ArtSeen
TARYN SIMON An Occupation of Loss
PARK AVENUE ARMORY | SEPTEMBER 13 – 25, 2016
Renowned for her conceptually-driven photographic projects, the artist Taryn Simon recently teamed up with the architectural firm OMA for her first foray into the realm of performance and installation art as the creative director behind An Occupation of Loss, an event at the Park Avenue Armory in which professional mourners from all over the world were assembled to enact funerary rituals within a bleak, minimalist environment consisting of eleven concrete towers. Comprised of individuals or groups of mourners from eleven locales including Ecuador, Greece, and Cambodia, this heterogeneous ensemble invites us not only to meditate upon our own personal losses, but also upon the collective sorrows of the world at large and our culturally conditioned responses to them.
Starting after nightfall, ticket-holders are admonished to keep silent as they enter the building through a side entrance.
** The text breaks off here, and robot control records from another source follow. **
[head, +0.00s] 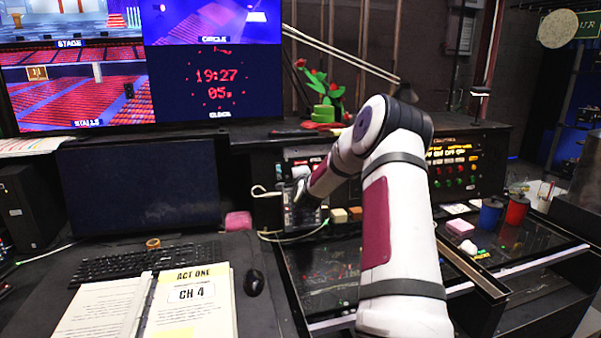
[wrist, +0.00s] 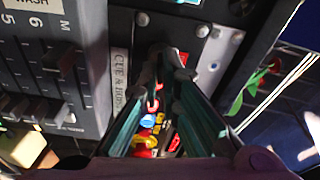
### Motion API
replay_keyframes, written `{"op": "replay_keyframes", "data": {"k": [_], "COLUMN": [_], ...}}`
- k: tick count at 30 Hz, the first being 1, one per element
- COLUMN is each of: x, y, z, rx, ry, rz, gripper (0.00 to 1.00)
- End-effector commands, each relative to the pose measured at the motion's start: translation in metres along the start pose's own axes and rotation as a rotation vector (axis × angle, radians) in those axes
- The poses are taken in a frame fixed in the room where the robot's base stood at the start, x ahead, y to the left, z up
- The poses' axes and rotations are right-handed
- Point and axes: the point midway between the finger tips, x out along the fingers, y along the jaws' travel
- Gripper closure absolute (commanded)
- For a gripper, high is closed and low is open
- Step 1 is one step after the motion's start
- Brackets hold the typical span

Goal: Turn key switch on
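My gripper (head: 303,192) is at the front of the control panel at the back of the desk, beyond my arm in the head view. In the wrist view, the two fingers of my gripper (wrist: 167,68) run close together towards a dark panel, with their tips at or very near its face. Something dark lies at the fingertips; I cannot tell whether it is the key switch or whether the fingers hold it. The key switch cannot be made out in the head view. A white label strip (wrist: 120,85) stands left of the fingertips, and a small red part (wrist: 183,60) is just right.
In the head view, an open script book (head: 190,300), keyboard (head: 140,262) and monitor (head: 140,185) occupy the left desk. Blue (head: 490,215) and red (head: 516,210) cups stand right.

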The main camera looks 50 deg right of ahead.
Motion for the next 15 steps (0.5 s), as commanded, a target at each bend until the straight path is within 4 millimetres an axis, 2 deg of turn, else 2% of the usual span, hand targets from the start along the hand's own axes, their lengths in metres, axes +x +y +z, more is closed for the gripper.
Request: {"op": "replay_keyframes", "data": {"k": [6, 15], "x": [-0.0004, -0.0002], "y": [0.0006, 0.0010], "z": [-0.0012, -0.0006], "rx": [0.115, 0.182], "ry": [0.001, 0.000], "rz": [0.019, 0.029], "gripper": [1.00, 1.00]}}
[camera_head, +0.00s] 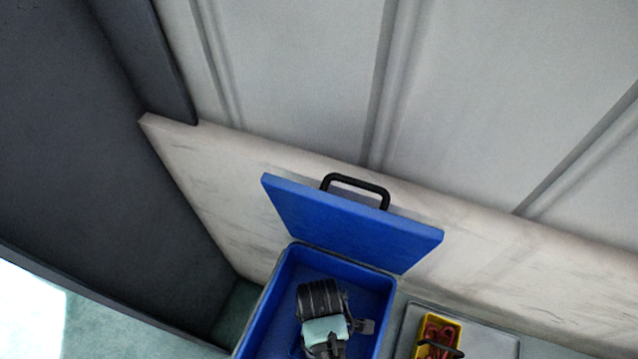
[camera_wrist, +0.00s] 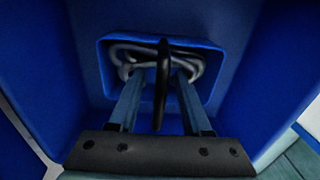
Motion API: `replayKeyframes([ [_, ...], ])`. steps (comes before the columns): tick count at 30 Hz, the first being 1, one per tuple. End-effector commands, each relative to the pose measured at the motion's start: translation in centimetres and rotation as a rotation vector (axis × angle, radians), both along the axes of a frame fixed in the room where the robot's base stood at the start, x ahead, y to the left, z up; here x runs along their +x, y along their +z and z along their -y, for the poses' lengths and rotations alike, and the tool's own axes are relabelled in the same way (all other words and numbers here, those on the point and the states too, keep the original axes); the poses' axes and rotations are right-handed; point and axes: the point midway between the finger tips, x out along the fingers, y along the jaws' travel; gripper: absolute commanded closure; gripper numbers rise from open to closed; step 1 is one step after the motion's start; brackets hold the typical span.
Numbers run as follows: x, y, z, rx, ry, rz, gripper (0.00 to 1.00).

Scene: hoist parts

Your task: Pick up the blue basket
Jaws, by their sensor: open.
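The small blue basket (camera_wrist: 104,58) is straight ahead in the wrist view, inside the deep blue box (camera_head: 270,305). It holds grey metal links (camera_wrist: 130,51), and a black handle (camera_wrist: 163,75) arches over it. My gripper (camera_wrist: 154,78) is open, its two fingers reaching down on either side of the handle. The handle stands between the fingers, with a gap visible on both sides. In the head view my arm's end hides the basket within the box.
The box's blue lid (camera_head: 340,222) stands open against the pale back ledge (camera_head: 215,165). To the right, a yellow basket (camera_head: 424,350) with red parts and a black handle sits on a grey tray (camera_head: 497,340). A dark wall (camera_head: 90,170) rises at left.

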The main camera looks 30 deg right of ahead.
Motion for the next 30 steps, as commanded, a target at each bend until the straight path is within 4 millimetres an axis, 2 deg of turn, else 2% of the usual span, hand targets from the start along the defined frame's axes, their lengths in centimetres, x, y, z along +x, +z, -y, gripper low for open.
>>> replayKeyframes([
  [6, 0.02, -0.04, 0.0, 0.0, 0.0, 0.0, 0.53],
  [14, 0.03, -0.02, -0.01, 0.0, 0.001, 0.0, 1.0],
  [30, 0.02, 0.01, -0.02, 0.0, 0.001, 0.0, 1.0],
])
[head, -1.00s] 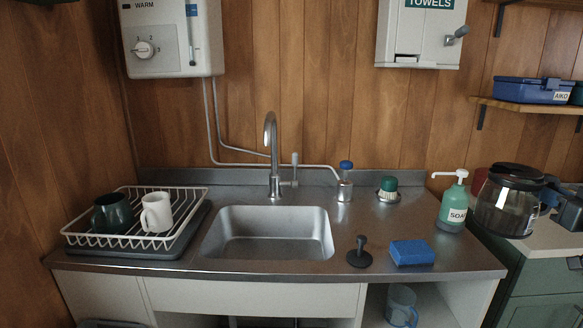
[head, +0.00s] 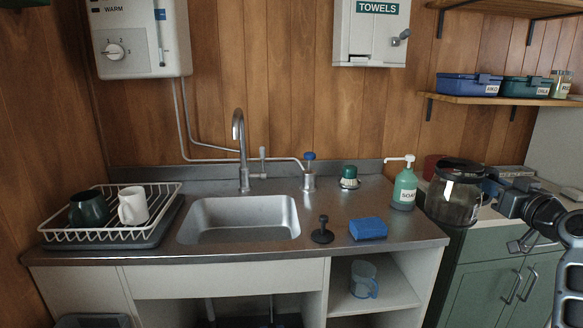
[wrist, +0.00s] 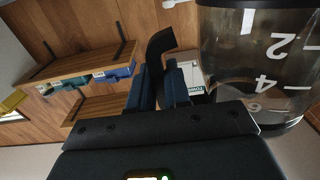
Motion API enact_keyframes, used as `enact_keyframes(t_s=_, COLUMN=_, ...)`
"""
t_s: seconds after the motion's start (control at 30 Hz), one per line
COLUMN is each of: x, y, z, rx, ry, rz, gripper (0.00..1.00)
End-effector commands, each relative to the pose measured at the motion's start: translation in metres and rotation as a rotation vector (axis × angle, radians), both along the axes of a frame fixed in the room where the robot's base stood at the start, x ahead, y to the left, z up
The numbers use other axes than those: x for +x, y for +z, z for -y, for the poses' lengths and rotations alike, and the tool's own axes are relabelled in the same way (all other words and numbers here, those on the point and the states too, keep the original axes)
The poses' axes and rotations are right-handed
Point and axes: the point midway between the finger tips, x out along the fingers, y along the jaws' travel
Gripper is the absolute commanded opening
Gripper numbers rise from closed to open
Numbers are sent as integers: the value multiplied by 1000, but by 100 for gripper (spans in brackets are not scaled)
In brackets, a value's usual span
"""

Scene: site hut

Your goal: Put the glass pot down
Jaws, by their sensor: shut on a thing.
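The glass pot (head: 453,201) has a clear body, a black lid and a dark handle. In the head view it is right of the soap bottle, in front of the edge of the green cabinet's worktop. I cannot tell whether its base touches anything. My gripper (head: 494,187) is at the pot's right side, shut on its handle. In the wrist view the pot (wrist: 250,55) fills the upper right, with white number marks on the glass. The dark handle (wrist: 160,44) runs between my gripper's fingers (wrist: 166,84).
A green cabinet (head: 490,262) stands right. Bare counter lies beside the sponge.

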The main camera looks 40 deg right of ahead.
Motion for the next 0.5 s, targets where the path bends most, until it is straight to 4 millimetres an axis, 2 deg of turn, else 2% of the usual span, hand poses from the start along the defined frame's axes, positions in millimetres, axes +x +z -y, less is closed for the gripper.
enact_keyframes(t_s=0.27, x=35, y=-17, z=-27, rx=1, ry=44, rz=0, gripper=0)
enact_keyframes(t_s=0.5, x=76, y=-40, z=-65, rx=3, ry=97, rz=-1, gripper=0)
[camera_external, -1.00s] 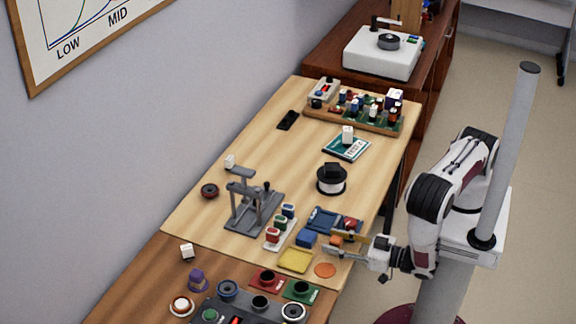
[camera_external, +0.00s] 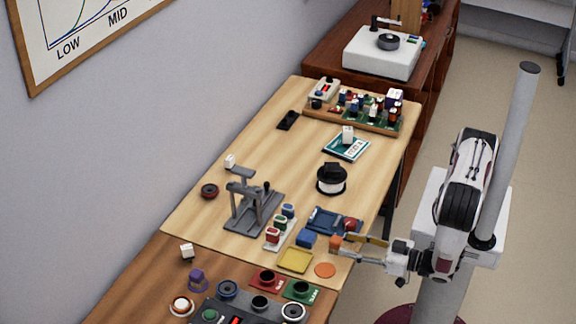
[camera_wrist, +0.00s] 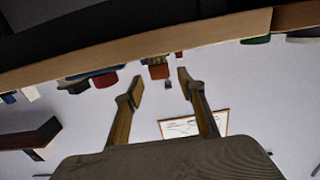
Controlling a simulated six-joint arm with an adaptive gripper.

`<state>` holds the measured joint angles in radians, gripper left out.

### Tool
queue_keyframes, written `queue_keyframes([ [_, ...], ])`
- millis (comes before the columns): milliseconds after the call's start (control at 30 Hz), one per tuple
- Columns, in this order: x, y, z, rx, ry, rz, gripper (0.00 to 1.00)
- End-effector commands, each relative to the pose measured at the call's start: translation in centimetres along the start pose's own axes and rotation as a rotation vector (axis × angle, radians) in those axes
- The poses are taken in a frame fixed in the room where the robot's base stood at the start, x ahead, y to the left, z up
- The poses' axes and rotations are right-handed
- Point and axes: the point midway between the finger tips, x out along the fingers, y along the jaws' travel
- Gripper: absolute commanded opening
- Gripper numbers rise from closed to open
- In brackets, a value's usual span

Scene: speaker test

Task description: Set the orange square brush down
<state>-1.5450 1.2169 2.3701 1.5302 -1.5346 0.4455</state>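The orange square brush (camera_external: 336,243) rests near the right edge of the light wooden table, beside the blue tray and apart from the flat orange disc. My gripper (camera_external: 345,245) is just to its right, with the fingers spread and empty. In the wrist view the two fingertips (camera_wrist: 160,88) stand wide apart. The brush (camera_wrist: 158,71) shows beyond them, in the gap, close to the table edge. Its underside contact is too small to make out.
A blue block (camera_external: 306,239) and a blue tray (camera_external: 322,220) holding a red piece lie close by. A yellow square (camera_external: 295,261) and an orange disc (camera_external: 325,270) lie in front. A grey stand (camera_external: 255,212) is to the left.

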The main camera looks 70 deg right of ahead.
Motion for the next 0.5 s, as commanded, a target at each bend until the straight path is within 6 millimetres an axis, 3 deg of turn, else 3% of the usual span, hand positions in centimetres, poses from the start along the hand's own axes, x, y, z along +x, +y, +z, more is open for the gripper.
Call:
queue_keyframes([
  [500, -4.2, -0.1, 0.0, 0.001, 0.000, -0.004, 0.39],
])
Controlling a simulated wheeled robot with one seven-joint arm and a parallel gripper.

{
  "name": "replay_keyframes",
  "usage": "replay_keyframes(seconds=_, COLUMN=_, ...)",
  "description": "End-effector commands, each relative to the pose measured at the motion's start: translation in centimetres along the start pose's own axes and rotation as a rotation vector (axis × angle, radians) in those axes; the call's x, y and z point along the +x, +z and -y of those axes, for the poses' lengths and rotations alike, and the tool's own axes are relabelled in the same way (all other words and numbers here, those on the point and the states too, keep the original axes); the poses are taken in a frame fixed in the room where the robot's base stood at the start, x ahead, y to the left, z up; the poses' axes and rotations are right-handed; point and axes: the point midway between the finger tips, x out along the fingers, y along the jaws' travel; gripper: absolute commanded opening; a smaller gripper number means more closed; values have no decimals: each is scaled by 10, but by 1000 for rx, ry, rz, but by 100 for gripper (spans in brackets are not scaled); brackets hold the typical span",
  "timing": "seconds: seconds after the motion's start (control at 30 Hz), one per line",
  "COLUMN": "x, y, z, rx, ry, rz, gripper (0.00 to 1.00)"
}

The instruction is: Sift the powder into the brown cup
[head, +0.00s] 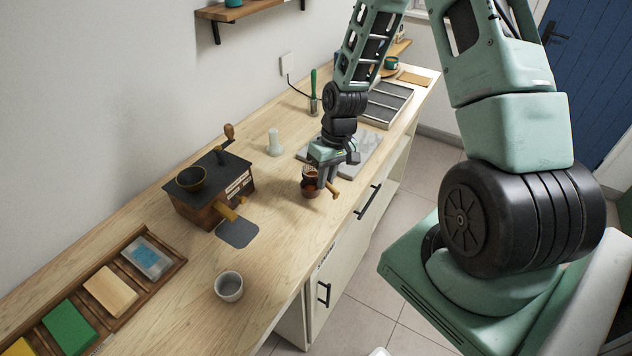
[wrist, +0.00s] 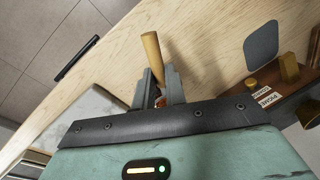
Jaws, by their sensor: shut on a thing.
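My gripper (head: 325,182) points down over the worktop, its fingers closed on a wooden-handled tool (head: 333,189). In the wrist view the tool's pale wooden handle (wrist: 151,52) sticks out past the fingertips (wrist: 160,88). An orange-brown part shows between the fingers. A small brown vessel (head: 309,187), which looks like the brown cup, is just left of the fingers. A rounded brownish piece with a rim shows at its top; I cannot tell whether this is the tool's sieve or part of the cup. No powder can be made out.
A wooden grinder (head: 198,200) with a dark top stands left of the gripper, a dark grey mat (head: 237,233) before it. A grey-white cup (head: 228,288) stands nearer me. A pale stamp-like piece (head: 274,145) and a grey slab (head: 366,157) are behind. The front worktop is mostly clear.

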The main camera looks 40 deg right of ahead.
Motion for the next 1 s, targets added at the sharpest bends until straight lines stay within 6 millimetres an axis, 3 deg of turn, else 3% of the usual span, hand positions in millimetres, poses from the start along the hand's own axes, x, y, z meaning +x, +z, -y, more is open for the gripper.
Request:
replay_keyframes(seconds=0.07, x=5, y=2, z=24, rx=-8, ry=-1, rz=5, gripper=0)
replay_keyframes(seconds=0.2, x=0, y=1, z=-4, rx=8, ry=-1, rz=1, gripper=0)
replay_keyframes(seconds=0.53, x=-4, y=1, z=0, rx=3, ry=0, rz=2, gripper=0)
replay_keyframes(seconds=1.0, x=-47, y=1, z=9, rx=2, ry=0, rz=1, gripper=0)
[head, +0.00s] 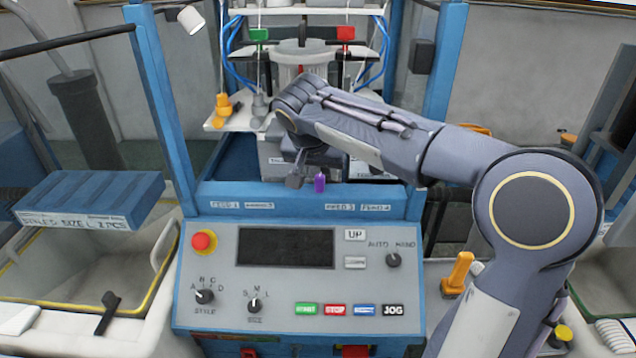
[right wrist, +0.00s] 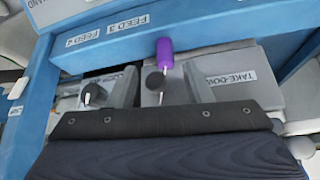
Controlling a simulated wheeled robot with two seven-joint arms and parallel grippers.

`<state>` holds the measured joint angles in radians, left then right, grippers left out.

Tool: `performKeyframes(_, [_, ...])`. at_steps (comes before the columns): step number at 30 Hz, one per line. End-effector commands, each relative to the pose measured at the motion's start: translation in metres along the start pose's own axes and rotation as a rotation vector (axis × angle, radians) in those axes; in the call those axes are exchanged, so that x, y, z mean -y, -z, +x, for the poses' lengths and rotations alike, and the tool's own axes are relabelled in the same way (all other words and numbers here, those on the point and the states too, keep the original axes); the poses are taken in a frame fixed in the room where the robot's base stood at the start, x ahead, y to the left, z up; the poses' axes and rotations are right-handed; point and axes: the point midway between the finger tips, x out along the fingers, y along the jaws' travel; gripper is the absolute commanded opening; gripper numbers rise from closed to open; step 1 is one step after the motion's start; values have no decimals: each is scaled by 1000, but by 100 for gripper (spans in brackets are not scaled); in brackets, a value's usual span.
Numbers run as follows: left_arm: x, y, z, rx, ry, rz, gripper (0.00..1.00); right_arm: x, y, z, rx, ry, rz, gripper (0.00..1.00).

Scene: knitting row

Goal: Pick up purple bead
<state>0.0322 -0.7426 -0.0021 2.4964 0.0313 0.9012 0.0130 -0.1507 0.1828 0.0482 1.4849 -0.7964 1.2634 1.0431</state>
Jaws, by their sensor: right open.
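The purple bead (head: 319,183) is a small upright cylinder at the machine's blue front rail, just above the feed labels. In the right wrist view the purple bead (right wrist: 165,53) lies just beyond the fingertips, roughly centred between them, with a pale stem below it. My right gripper (head: 306,178) points down beside the bead in the head view. In the right wrist view my right gripper (right wrist: 161,76) has its two grey fingers apart with nothing clamped between them. My left gripper is not in view.
A dark round knob (right wrist: 154,80) stands close to the bead, between the fingers. The blue rail (head: 290,198) and control panel (head: 215,270) are in front.

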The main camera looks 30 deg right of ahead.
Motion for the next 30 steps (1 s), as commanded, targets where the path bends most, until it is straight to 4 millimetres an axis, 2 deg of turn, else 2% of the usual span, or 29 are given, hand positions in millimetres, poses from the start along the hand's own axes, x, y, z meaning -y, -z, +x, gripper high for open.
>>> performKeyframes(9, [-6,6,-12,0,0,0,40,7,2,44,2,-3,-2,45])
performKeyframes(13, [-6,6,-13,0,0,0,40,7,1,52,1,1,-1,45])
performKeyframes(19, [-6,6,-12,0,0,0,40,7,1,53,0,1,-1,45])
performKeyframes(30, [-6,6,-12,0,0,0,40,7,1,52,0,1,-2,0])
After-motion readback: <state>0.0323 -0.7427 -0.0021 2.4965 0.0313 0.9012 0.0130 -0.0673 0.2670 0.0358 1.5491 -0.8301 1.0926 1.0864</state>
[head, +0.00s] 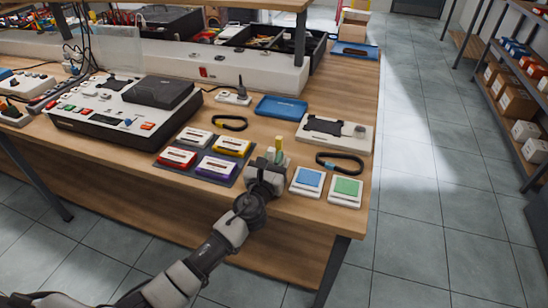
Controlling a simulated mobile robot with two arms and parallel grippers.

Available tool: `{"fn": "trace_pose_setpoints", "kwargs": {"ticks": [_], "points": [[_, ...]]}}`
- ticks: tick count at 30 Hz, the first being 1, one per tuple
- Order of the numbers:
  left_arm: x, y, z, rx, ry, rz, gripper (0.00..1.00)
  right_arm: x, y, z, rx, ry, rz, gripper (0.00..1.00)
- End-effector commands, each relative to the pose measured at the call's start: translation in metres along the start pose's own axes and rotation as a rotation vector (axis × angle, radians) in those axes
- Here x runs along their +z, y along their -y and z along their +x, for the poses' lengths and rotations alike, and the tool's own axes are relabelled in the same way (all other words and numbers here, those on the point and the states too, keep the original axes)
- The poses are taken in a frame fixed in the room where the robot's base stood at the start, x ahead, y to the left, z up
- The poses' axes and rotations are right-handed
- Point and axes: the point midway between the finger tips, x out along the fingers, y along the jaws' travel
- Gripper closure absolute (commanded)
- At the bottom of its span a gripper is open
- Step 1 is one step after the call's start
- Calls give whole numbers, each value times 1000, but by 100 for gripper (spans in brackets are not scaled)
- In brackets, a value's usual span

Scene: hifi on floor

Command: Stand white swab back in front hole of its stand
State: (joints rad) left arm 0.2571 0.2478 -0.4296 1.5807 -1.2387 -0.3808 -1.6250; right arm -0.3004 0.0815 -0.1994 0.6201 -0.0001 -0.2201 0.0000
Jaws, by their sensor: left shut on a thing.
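My left gripper (269,166) is at the front edge of the wooden table, between the cassette mat and the blue-topped tile. It is shut on a small thing, most likely the white swab, which its fingers and wrist largely hide. Pale yellowish and green upright pieces (279,146) show just behind the fingers. They seem to belong to the swab stand, but its base and holes are mostly hidden. I cannot tell whether the held swab touches the stand. My right gripper is out of view.
A dark mat with several cassettes (215,167) lies left of the gripper. Blue (308,181) and green (346,190) tiles lie right of it. Behind are a black strap (230,123), a blue tray (281,107) and a white device (350,137). A mixer (100,118) stands left.

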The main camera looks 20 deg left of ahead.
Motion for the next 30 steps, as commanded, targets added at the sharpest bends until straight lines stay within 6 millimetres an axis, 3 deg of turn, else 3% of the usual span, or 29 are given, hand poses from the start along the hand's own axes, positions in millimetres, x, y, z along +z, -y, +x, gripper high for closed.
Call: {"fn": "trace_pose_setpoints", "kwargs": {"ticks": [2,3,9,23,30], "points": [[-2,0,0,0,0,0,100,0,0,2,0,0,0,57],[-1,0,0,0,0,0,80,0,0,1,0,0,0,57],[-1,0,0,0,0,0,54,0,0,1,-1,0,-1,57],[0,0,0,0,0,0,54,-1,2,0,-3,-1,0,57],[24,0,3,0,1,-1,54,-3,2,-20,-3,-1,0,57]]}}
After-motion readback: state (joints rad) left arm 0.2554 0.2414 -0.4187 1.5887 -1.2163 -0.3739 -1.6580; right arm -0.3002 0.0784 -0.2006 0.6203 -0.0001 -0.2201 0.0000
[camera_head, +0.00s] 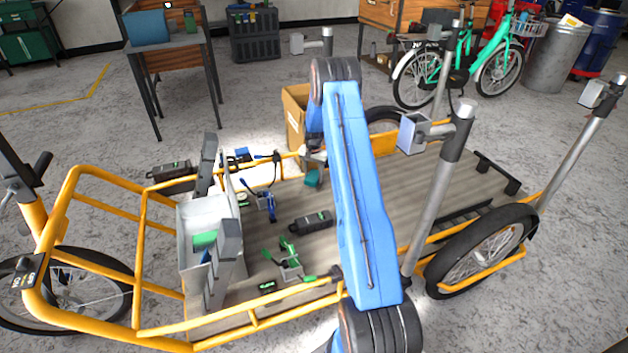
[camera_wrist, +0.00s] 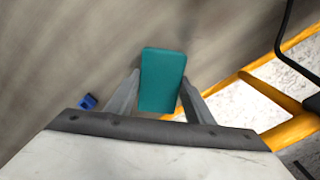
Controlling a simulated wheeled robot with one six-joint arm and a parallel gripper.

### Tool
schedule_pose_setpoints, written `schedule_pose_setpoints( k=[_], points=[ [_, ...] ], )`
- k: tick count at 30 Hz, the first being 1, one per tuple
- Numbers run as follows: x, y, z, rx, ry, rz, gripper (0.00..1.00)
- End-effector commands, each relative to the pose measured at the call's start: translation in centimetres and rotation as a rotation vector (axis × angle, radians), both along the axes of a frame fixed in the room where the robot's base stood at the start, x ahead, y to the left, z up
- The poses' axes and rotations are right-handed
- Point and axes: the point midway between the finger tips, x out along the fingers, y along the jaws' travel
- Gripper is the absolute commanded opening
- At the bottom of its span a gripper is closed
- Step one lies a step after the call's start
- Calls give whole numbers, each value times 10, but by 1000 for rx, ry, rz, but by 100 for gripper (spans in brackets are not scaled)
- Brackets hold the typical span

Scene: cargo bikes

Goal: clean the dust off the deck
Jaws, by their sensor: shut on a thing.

Then, perched along the railings of a peripheral balcony, the spectators look down upon a foreboding semicircle of concrete towers as performers emerge from the shadows in their ritual outfits and sequester themselves inside their respective structures. The silence is first broken by the percussive sound of a woodblock, after which all the mourners unleash a cacophony of songs and incantations as the spectators are ushered down a narrow staircase toward the center of the installation.
Only after descending the stairs does one become fully aware of the two tall, thin, unidirectional strip lights (approximate in height to the cement towers they illuminate) mounted at the foot of the staircase. These blindingly bright vertical lines of light evoke the two massive floodlights that pierce the New York skyline every September in commemoration of the Twin Towers, providing us with at least one hint as to who or what is being mourned here—although Simon is never one to provide a didactic explanation for the significance of her work, preferring instead to allow possible meanings to proliferate through calculated ambiguity. The conspicuous absence of a designated loss to be lamented intentionally highlights the performative nature of these mourners’ professional occupations, in which they are expected to manifest “real” displays of emotion for people they may not have even known, or in this anomalous case, for no one at all. However, we all have our own losses to contend with, and certainly the performers themselves are
no exception.
The entrances to the cylindrical towers (described as “inverted wells” in the official documentation) are low, presumably serving to minimize acoustic overlap, but also causing spectators to duck inside if they wish to see the performers’ faces. Once inside, the performers feel uncomfortably close, and can be seen singing, clapping, playing musical instruments, and in the case of one woman, laughing while crying very real tears. And then suddenly it all stops and the spectators are ushered out, receiving a seventy-page pamphlet as they exit the building.
The pamphlet is the crucial element that completes the artwork and keeps it within Simon’s research-based oeuvre, which has often centered around the exploration of bureaucratic processes. Only after reading does it become clear that the seemingly Tibetan monks were from Bhutan, or that the weeping woman was from Burkina Faso. Rather than spelling things out in her own words, Simon presents us with a screenshot from each performer’s visa confirmation page (with sensitive info redacted), and thus we can see that other mourners were also invited but had their visa applications denied. In the case of certain mourners, almost all of their personal information has been redacted, suggesting the sensitive political situation they may face upon returning to their home country.
The screenshots are also accompanied by excerpts from the copious “Affidavits, Testimonials, or Letters from Recognized Experts” submitted to affirm that the performers did indeed deserve a visa. These anthropological excerpts provide context on the traditions practiced by the various mourners, and give further indications as to what is at stake. For instance, we learn that Yazidi mourners perform laments not only for the deaths of individuals but also for events of collective suffering, and that Aziz Tamoyan (the mourner whose visa approval is depicted on the previous page) composed an entire lament commemorating the massacre and rape of the Yazidis at the hands of Daesh following the fall of Sinjar in 2014.
Although it ended too quickly and I didn’t have time to poke my head into each and every alcove, I can still see the faces of the mourners before my eyes, and the sounds of their collective dirge are still ringing in my ears. This may be a cathartic or intriguing experience for us, the consumers, but for these cultural workers, the work of grieving is never done.